__Task requirements__
Extract each line where the string "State" shows up.

--- Recorded data ---

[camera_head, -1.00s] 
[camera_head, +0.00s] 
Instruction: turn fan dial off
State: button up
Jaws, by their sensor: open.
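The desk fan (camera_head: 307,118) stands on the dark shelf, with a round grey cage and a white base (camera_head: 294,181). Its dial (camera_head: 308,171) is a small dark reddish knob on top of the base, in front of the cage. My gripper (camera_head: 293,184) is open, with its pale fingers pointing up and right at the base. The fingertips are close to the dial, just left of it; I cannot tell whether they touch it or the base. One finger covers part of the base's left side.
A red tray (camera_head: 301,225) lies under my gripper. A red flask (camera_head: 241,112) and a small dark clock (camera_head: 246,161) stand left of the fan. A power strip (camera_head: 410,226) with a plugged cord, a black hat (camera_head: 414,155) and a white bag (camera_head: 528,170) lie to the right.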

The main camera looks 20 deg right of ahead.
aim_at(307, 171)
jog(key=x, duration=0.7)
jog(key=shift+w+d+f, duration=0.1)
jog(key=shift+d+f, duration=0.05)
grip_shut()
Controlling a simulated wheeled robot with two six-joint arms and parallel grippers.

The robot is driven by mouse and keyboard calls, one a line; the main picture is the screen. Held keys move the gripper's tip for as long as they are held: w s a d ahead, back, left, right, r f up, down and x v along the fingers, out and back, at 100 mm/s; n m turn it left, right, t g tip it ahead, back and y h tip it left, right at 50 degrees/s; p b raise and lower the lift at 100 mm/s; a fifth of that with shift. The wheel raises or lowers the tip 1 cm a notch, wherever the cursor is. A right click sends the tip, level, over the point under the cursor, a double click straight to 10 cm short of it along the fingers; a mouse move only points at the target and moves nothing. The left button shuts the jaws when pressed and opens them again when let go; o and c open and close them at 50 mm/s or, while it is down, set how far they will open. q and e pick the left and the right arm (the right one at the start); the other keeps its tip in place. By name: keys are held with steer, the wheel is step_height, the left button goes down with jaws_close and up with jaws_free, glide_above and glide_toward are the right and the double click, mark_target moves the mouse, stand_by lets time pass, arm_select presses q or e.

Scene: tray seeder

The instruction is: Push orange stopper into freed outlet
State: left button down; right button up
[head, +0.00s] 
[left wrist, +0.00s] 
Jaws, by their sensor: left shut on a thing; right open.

---

__Solution__
State: button up
State: left button down; right button up

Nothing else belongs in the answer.